EXERCISE DIRECTIONS — Do any lines in the data below contain "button"? If so, copy every one of them.

INFORMATION SHOWN —
START

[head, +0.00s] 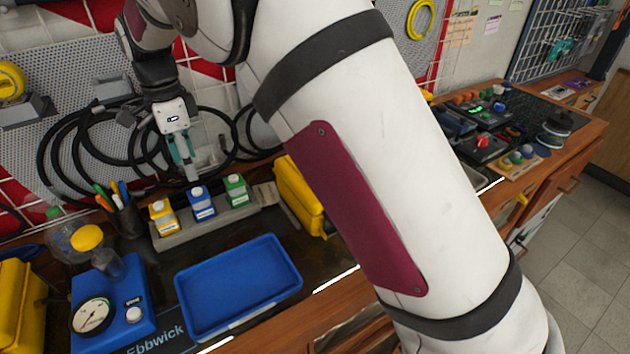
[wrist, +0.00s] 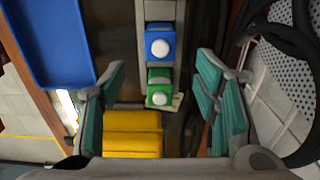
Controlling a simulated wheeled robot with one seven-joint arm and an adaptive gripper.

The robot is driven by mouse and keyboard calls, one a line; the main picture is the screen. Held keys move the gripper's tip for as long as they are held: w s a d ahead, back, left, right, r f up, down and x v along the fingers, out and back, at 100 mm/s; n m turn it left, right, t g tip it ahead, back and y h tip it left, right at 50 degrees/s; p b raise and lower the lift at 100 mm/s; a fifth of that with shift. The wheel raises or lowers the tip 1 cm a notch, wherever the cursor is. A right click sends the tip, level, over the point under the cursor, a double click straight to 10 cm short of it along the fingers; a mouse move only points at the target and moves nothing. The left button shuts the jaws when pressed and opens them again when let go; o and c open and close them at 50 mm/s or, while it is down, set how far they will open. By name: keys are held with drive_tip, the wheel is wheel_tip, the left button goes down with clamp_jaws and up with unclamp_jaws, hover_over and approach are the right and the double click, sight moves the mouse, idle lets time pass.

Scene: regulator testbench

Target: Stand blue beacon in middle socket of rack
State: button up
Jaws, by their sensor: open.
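The blue beacon (head: 202,204), a blue block with a white round top, stands upright in the middle of the grey rack (head: 243,211), between the yellow beacon (head: 163,218) and the green beacon (head: 236,189). Its lower part is hidden in the rack. My gripper (head: 188,165) is above and behind the rack, near the blue beacon. In the wrist view my gripper (wrist: 160,78) has its teal fingers wide apart, with nothing held. The blue beacon (wrist: 160,46) and green beacon (wrist: 160,88) show between and beyond the fingers.
An empty blue tray (head: 240,285) lies in front of the rack. A yellow case (head: 298,196) stands to the right, and a pen cup (head: 122,216) to the left. Black cable loops (head: 85,150) hang on the pegboard behind. A blue gauge box (head: 115,300) is at left.

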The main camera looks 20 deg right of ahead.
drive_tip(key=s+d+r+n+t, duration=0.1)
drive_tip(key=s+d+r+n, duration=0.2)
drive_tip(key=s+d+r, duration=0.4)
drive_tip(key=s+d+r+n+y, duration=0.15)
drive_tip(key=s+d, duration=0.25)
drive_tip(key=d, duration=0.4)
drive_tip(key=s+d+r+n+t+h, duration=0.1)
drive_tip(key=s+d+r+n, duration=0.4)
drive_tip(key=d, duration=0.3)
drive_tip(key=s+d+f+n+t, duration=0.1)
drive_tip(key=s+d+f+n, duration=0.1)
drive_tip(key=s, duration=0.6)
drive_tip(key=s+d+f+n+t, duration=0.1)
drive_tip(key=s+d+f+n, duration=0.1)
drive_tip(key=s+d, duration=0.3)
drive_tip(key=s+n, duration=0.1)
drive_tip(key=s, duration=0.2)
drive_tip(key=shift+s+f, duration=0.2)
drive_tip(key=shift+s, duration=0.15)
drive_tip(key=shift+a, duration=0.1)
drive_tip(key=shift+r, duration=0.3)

END

EXERCISE ANSWER —
The robot is driven by mouse and keyboard calls, one a line; the main picture is the screen. Held keys move the gripper's tip for as long as they are held: w s a d ahead, back, left, right, r f up, down and x v along the fingers, out and back, at 100 mm/s; n m turn it left, right, t g tip it ahead, back and y h tip it left, right at 50 degrees/s; p b raise and lower the lift at 100 mm/s; a fifth of that with shift. The wheel raises or lowers the tip 1 cm a notch, wherever the cursor is. A right click sends the tip, level, over the point under the cursor, a double click straight to 10 cm short of it along the fingers; a mouse move only points at the target and moves nothing. The left button shuts the jaws when pressed and opens them again when let go; o and c open and close them at 50 mm/s or, while it is down, set how far they will open. By name: keys are held with drive_tip, the wheel is wheel_tip, the left button goes down with clamp_jaws and up with unclamp_jaws, hover_over and approach are the right and the double click, sight moves the mouse, idle lets time pass.
State: button up

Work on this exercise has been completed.